All of Pakistan’s problems seemed to have converged on Sunday with horrific intensity — a violent march by tens of thousands of supporters of Mumtaz Qadri, hanged last month for killing Punjab Governor Salman Taseer, from Rawalpindi to the capital’s high-security “red” zone, so out of control that the government had to call in the army; a suicide bombing claimed by a faction of the Pakistani Taliban in a Lahore park that killed more than 70 people, many children, perhaps the deadliest in that city since the 2010 Data Darbar bombing; an attack by armed men at the Karachi Press Club; and the roughing up of the well-known singer, Junaid Jamshed, apparently for remarks he made a year ago that were construed as blasphemous. Though Qadri’s Sunni Tehreek supporters are opposed to the Taliban, the incidents are not entirely unlinked. While Qadri is being hailed for killing a man who defended a Christian woman charged with blasphemy, the Taliban have declared Christians as targets. Sunday was by no means Pakistan’s worst day. The Taliban have inflicted worse horrors, including the 2014 cold-blooded killing of schoolchildren in Peshawar. But every incident goes right back to the Pakistani security establishment’s studied decision to use religious extremism and its foot-soldiers as a strategic arm in the region, and for nation-building — one goal feeding the other.

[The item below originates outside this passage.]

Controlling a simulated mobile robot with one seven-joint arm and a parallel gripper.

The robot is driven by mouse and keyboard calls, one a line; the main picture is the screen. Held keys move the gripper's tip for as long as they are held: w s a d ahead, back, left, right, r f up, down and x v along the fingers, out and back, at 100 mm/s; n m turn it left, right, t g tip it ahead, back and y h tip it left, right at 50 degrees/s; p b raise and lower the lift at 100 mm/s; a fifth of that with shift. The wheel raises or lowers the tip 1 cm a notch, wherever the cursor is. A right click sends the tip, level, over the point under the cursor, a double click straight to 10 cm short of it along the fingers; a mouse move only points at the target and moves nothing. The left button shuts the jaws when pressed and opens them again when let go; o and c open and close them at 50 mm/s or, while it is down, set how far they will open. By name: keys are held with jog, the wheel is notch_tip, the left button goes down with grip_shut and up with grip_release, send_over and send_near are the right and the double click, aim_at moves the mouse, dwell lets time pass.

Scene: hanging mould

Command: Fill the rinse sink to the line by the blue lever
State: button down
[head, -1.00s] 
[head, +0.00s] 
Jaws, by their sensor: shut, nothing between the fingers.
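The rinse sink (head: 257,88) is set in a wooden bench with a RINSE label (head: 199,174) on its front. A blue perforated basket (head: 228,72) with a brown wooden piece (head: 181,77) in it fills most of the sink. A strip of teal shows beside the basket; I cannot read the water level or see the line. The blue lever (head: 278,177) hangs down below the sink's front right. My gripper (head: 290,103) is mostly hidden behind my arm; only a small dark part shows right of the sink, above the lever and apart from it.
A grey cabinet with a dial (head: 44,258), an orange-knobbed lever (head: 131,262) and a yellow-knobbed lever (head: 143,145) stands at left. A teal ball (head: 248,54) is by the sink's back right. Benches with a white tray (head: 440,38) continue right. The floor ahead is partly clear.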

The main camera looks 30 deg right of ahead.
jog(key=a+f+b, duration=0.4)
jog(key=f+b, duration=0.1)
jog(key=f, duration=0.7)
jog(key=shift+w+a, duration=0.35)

A functioning democratic government since 2008 has not been able to overcome the extremist narrative. If anything, the space for alternate viewpoints has steadily shrunk, from the killing of Taseer to the killing of Sabeen Mahmud in Karachi last year. Neither the Pakistan Peoples Party, which has sometimes called itself secular, nor the conservative Pakistan Muslim League (N), has been able to sell a modernist, progressive vision of the country. It is true that religious political parties do not win elections; some of them do not win enough votes for seats in Pakistan’s parliament. This is often cited as evidence that the entire country is not in the grip of regressive religious preachers. At the same time, it is a fact that 3,00,000 people attended Qadri’s funeral and hailed him as a martyr, an estimated 30,000 marched into the heart of the country’s capital, leaving a trail of destruction behind them, and are now camping outside the seats of political power, demanding that Qadri be declared a martyr, that Pakistan implement the Sharia, and Ahmadis be removed from government jobs.

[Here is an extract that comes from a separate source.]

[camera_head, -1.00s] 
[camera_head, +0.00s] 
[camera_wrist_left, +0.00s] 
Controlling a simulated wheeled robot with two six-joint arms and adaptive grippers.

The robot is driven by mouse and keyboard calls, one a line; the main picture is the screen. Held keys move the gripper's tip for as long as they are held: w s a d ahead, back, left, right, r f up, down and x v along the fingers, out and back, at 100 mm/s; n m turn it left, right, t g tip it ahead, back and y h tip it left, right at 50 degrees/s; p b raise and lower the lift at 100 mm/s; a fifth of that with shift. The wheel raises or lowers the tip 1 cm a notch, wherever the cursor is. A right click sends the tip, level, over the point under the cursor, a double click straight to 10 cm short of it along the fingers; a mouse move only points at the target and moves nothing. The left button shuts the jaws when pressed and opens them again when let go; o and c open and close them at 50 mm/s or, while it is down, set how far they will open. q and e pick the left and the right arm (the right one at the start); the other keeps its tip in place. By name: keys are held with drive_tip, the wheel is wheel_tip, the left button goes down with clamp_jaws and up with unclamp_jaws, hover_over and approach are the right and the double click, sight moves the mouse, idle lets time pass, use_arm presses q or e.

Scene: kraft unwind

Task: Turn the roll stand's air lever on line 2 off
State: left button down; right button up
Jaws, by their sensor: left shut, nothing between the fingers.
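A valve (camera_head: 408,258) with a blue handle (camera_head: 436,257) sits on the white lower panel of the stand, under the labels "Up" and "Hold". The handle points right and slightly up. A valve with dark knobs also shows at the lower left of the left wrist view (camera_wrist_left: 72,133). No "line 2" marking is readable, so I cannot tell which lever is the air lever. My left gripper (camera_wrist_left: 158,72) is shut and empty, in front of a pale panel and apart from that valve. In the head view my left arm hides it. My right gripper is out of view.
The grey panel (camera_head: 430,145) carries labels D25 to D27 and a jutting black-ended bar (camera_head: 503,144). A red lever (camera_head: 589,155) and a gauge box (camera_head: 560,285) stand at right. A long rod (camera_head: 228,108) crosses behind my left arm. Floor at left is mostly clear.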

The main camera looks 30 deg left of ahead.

It is not as if this contradiction cannot be resolved by a democratic government in Pakistan. Indeed, given the Pakistan army’s own long relationship with extremists, and its continuing desire to retain its central national role, only a democratically stronger Pakistan can find the way forward. India should hope that this happens sooner rather than later. Because on this depends, too, improvement in relations between the two countries.